Stated exercise:
From the entries below, reproduce exactly the lines from the one with "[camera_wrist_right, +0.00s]" through the one with "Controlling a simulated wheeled", both included, without images.

Exercise materials:
--------------------
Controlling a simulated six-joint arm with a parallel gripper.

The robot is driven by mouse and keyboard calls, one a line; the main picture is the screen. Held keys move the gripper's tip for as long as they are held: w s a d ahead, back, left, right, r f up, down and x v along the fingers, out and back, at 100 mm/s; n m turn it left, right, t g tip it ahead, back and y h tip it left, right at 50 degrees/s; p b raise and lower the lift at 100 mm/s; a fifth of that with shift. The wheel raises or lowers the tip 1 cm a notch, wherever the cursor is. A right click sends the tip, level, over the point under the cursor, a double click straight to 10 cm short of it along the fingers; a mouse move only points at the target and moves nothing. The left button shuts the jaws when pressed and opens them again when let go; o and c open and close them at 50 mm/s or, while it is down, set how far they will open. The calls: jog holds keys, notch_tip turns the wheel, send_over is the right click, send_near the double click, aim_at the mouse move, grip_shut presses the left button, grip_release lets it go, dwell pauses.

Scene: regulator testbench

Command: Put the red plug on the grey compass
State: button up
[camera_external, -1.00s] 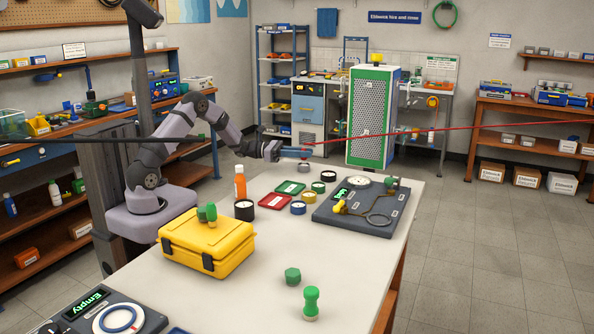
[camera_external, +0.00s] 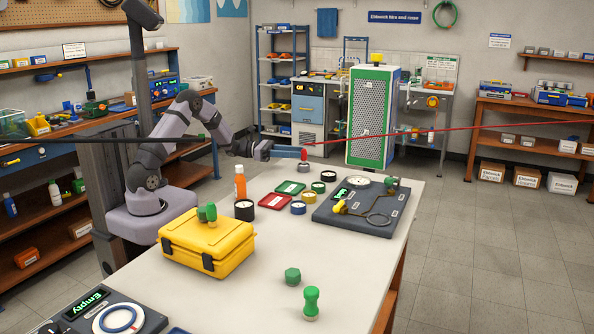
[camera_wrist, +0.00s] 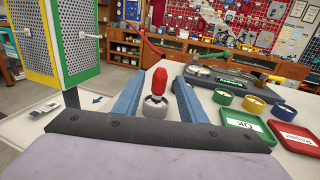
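The red plug (camera_external: 305,155) stands roughly upright on the grey compass (camera_external: 305,168) at the far end of the bench. In the wrist view the red plug (camera_wrist: 159,80) rises from the top of the grey compass (camera_wrist: 154,107), its dark lower part seated there. My gripper (camera_wrist: 158,93) is open, with one blue finger on each side of the plug and a gap to both. In the external view my gripper (camera_external: 298,152) reaches in from the left, level with the plug.
Green (camera_wrist: 222,96), yellow (camera_wrist: 252,103) and blue (camera_wrist: 279,113) round gauges stand to the right in the wrist view, near the green OK tray (camera_wrist: 248,138) and red Repair tray (camera_wrist: 290,136). A dark test panel (camera_external: 355,212) and yellow case (camera_external: 205,242) occupy the bench.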

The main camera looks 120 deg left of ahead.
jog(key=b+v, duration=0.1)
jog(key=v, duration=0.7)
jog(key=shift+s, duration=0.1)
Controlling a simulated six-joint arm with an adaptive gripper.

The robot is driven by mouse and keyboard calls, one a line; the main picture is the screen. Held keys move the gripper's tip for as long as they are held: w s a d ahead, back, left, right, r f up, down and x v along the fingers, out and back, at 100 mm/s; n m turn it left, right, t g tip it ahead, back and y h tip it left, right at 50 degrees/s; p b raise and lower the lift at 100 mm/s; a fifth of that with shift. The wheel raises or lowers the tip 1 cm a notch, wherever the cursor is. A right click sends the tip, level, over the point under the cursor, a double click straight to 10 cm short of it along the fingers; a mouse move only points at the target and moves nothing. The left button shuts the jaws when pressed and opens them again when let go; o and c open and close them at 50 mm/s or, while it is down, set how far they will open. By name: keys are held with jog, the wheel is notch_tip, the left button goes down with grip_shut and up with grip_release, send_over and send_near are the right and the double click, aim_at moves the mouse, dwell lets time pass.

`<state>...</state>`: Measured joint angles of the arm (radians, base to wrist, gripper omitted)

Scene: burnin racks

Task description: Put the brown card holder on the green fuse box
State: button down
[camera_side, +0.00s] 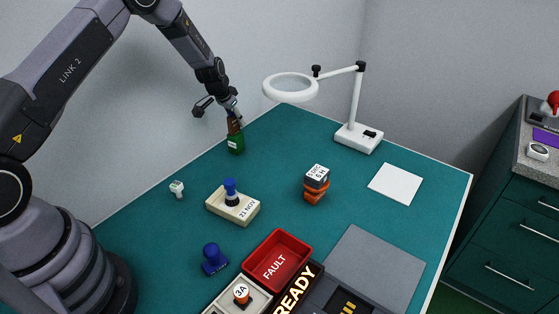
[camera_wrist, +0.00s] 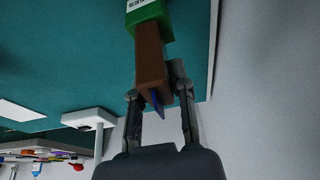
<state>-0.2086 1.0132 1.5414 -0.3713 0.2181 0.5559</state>
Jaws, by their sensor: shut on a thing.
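The brown card holder (camera_side: 234,127) is upright at the far left of the table in the side view. My gripper (camera_side: 235,114) is shut on its upper end. The green fuse box (camera_side: 236,145) stands directly below it, and the two appear to be touching. In the wrist view the card holder (camera_wrist: 150,55) runs from between my gripper's fingers (camera_wrist: 157,92) to the green fuse box (camera_wrist: 151,20), with no visible gap. A small blue piece (camera_wrist: 158,103) shows at the card holder's near end. The fuse box is partly cut off in the wrist view.
A white ring lamp (camera_side: 357,138) stands to the right at the back. A stamp on a cream block (camera_side: 233,208), a small white piece (camera_side: 177,189), an orange and dark block stack (camera_side: 316,184) and a red FAULT tray (camera_side: 277,262) are nearer. The wall is close behind.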

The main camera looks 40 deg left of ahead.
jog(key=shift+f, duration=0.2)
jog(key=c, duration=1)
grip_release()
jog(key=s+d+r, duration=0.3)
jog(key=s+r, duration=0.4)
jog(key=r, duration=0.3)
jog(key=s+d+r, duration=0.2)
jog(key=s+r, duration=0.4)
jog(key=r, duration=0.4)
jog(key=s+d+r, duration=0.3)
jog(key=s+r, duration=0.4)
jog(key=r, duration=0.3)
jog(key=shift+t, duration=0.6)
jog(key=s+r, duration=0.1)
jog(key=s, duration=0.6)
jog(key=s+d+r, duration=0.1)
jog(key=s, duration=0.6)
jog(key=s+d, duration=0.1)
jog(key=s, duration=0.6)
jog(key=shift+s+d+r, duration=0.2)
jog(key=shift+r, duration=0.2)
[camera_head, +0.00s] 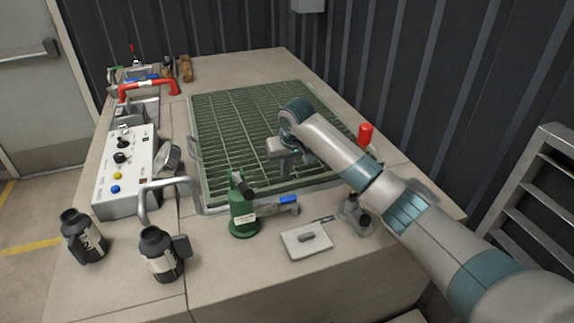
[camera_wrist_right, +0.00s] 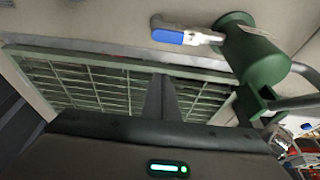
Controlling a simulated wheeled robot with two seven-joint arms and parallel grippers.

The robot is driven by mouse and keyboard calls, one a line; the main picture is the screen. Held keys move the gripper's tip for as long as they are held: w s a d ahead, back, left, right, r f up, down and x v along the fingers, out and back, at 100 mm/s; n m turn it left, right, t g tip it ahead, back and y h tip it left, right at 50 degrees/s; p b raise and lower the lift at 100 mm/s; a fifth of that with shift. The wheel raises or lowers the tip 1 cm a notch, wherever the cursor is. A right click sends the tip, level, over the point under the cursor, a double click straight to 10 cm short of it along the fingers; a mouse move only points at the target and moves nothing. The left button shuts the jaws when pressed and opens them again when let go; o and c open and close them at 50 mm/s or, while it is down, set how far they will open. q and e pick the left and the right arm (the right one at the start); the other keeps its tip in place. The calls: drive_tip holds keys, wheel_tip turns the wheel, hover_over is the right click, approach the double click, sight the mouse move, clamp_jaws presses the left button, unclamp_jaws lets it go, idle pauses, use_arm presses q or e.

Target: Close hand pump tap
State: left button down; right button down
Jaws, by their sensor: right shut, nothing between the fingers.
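The green hand pump (camera_head: 243,212) stands upright on the bench in front of the grating. Its tap is a grey pipe with a blue lever (camera_head: 288,199) and points to the right. In the right wrist view the green pump (camera_wrist_right: 262,58) is at upper right, and the blue lever (camera_wrist_right: 167,37) at upper centre lies along the grey tap. My right gripper (camera_head: 284,172) hangs over the near part of the grating, behind the tap and apart from it. In the wrist view its fingers (camera_wrist_right: 162,98) are together and empty. My left gripper is out of view.
A green metal grating (camera_head: 245,120) fills the bench middle. A white control box (camera_head: 124,175), two black canisters (camera_head: 162,250) and a bent grey pipe are at left. A grey plate (camera_head: 306,239) lies in front of the tap. A red cylinder (camera_head: 366,133) stands beyond my right arm.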

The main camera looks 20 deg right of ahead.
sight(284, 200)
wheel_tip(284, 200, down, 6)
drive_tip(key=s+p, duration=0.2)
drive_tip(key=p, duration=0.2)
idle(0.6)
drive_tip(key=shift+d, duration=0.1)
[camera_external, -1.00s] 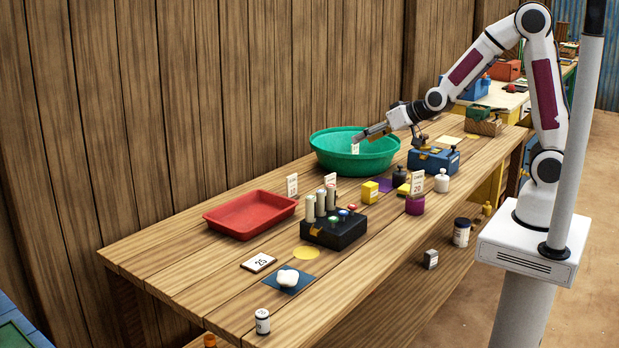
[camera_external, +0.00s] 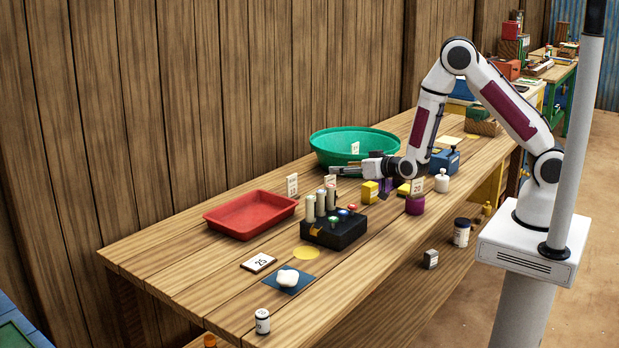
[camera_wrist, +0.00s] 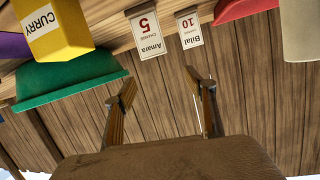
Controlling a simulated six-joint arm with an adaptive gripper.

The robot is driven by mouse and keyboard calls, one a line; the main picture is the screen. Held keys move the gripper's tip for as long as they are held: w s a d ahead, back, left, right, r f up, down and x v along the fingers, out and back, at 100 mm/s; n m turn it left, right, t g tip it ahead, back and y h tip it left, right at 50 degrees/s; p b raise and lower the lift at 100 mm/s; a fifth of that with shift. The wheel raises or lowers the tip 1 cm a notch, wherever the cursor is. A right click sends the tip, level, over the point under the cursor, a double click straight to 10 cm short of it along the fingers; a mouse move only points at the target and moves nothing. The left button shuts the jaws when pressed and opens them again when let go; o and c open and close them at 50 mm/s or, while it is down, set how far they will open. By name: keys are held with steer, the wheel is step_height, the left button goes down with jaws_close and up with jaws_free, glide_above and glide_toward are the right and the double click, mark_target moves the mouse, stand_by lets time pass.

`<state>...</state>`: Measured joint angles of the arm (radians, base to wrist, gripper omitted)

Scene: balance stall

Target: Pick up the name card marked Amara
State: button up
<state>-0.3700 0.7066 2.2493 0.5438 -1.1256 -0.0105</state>
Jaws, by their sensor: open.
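The name card marked Amara (camera_wrist: 146,35), with a large red 5, stands upright and appears upside down at the top of the wrist view. In the external view it seems to be the small white card (camera_external: 330,182) behind the pale cylinders, though its print is too small to read. My gripper (camera_external: 334,170) is level above the table, with its tips pointing left, just over that card. In the wrist view my gripper (camera_wrist: 164,87) is open, with nothing between its fingers; the card shows beyond the tips, apart from them.
A card marked Bilal (camera_wrist: 189,28) stands close beside Amara's. A yellow curry box (camera_external: 369,191), green basin (camera_external: 352,160), red tray (camera_external: 240,220) and black button box (camera_external: 338,235) with upright cylinders (camera_external: 310,208) crowd around. The front left of the table is clearer.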

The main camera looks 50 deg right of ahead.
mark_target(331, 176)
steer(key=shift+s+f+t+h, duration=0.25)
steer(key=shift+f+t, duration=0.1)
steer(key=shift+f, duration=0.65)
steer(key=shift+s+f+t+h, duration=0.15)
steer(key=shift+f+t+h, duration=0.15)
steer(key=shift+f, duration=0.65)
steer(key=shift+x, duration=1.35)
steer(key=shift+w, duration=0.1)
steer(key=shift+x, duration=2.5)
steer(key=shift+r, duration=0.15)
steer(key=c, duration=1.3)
--------------------
Task solution:
[camera_wrist_right, +0.00s] 
Controlling a simulated wheeled robot with two seven-joint arms and parallel grippers.

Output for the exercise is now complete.